Short task: What follows is a set of records; restate each one word for word and drop the pictures.

Supplied records:

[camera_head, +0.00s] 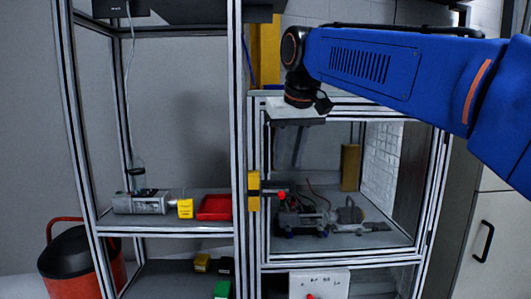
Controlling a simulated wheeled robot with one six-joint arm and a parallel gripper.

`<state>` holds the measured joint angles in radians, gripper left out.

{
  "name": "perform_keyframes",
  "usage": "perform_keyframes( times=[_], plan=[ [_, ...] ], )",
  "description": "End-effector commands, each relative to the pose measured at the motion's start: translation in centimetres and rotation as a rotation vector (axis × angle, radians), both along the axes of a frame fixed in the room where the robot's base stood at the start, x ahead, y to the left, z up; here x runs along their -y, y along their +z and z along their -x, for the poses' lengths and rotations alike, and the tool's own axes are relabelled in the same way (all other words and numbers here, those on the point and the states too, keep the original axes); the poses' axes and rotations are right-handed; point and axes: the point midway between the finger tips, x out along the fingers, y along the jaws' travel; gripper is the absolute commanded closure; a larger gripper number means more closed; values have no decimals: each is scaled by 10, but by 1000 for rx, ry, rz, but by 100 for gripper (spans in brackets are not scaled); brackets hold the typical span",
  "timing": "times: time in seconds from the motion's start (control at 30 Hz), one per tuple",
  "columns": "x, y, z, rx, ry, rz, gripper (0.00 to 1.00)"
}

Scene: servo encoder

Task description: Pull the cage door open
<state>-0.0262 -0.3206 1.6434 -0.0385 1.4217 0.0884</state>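The cage (424,215) is a metal-profile frame at centre right. Its front door frame (342,256) appears flush with the cage, though I cannot tell whether it is fully shut. A yellow block (253,190) sits on the left upright, with a dark bar and a red dot (281,195) beside it, possibly the handle or latch. My blue arm comes in from the right. Its end, my gripper (300,116), is in front of the upper left of the cage, above the bar and apart from it.
Inside the cage is dark equipment (303,217). On the left, an open rack shelf (160,226) holds a grey device, a yellow block and a red tray (215,207). A red and black bin (75,262) stands at lower left. A cabinet (485,240) is at right.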

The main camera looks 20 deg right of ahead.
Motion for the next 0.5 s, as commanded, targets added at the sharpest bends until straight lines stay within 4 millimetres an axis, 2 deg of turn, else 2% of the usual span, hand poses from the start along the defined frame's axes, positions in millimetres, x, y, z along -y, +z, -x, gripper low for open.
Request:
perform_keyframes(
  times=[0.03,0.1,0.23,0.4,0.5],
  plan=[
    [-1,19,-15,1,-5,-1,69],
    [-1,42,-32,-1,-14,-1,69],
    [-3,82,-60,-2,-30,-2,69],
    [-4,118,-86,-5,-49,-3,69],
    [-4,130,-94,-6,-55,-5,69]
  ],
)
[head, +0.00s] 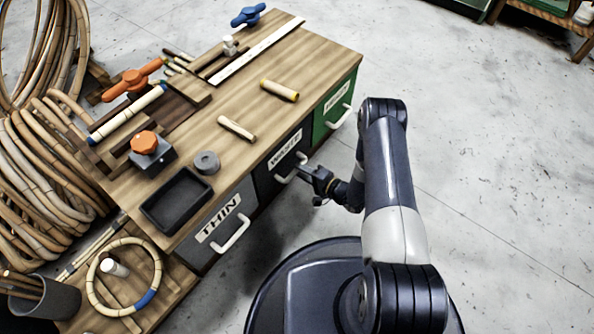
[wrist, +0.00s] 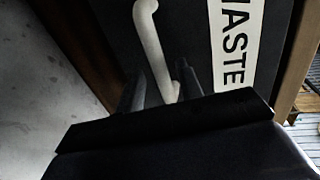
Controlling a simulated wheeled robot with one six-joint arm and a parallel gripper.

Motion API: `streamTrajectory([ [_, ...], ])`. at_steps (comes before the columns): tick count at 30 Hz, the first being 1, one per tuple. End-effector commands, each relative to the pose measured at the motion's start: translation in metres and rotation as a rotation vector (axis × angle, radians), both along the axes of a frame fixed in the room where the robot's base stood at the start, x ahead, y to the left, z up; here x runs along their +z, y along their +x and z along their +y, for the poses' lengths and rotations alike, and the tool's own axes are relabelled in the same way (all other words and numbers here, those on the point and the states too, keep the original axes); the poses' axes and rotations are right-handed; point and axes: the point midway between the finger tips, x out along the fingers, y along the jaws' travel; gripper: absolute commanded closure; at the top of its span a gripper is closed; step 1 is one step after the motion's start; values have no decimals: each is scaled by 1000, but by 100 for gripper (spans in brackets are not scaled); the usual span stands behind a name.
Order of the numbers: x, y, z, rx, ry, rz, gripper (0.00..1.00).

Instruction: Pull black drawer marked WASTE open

Response:
[camera_head, +0.00s] 
Controlling a simulated wheeled robot with one six-joint arm and a parallel gripper.

`<state>` holds the measured joint angles in radians, gripper left out.

{
  "name": "perform_keyframes",
  "usage": "perform_keyframes( times=[_], plan=[ [_, ...] ], )",
  "description": "End-effector commands, each relative to the pose measured at the motion's start: translation in centimetres and rotation as a rotation vector (axis × angle, radians), both along the axes of a frame fixed in the room where the robot's base stood at the start, x ahead, y to the left, z up; here x runs along their -y, y along their +z and z along their -x, for the poses' lengths and rotations alike, and the tool's own axes are relabelled in the same way (all other words and numbers here, those on the point and the states too, keep the original axes); the poses' axes and rotations are right-handed; point and axes: the point midway between the finger tips, x out along the fingers, y along the jaws' travel; gripper is the absolute commanded closure; a larger gripper number means more closed; values have no decimals: each is scaled by 10, but by 1000 for rx, ry, rz, but by 100 for gripper (spans in brackets are not scaled); brackets hold the typical span",
  "timing": "times: time in seconds from the motion's start (control at 30 Hz), one per tuple",
  "columns": "x, y, z, rx, ry, rz, gripper (0.00 to 1.00)"
}

Scene: servo encoder

Task description: Pull the cage door open
<state>-0.0262 -0.3206 1.6434 -0.0385 1.4217 0.0884</state>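The cage (424,215) is a metal-profile frame at centre right. Its front door frame (342,256) appears flush with the cage, though I cannot tell whether it is fully shut. A yellow block (253,190) sits on the left upright, with a dark bar and a red dot (281,195) beside it, possibly the handle or latch. My blue arm comes in from the right. Its end, my gripper (300,116), is in front of the upper left of the cage, above the bar and apart from it.
Inside the cage is dark equipment (303,217). On the left, an open rack shelf (160,226) holds a grey device, a yellow block and a red tray (215,207). A red and black bin (75,262) stands at lower left. A cabinet (485,240) is at right.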

The main camera looks 20 deg right of ahead.
Motion for the next 0.5 s, as commanded, targets added at the sharpest bends until straight lines stay within 4 millimetres an axis, 2 deg of turn, else 2% of the usual span, hand poses from the start along the defined frame's axes, positions in millimetres, x, y, z along -y, +z, -x, gripper low for open.
Request:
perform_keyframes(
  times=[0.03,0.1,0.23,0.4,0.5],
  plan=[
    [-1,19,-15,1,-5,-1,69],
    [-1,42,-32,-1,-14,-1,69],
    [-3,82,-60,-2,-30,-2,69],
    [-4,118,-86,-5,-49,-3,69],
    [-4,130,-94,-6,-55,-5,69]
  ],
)
[head, +0.00s] 
[wrist, +0.00s] 
Controlling a simulated wheeled robot with one six-joint arm and a parallel gripper.

Motion API: `streamTrajectory([ [_, ...], ])`. at_steps (comes before the columns): tick count at 30 Hz, the first being 1, one per tuple. End-effector commands, each relative to the pose measured at the motion's start: translation in metres and rotation as a rotation vector (axis × angle, radians), both along the axes of a frame fixed in the room where the robot's base stood at the start, x ahead, y to the left, z up; here x runs along their +z, y along their +x and z along their +y, for the poses' lengths and rotations alike, and the tool's own axes are relabelled in the same way (all other words and numbers here, those on the point and the states too, keep the original axes); the poses' axes and rotations are right-handed; point and axes: the point midway between the finger tips, x out along the fingers, y along the jaws' travel; gripper: absolute commanded closure; at the top of its span a gripper is closed; step 1 is one step after the motion's start; values have no decimals: each is scaled by 1000, but by 100 for gripper (spans in brackets are not scaled); the usual span stands behind a name.
Order of the numbers: x, y, z, rx, ry, rz, gripper (0.00..1.00).

Instruction: Pull black drawer marked WASTE open

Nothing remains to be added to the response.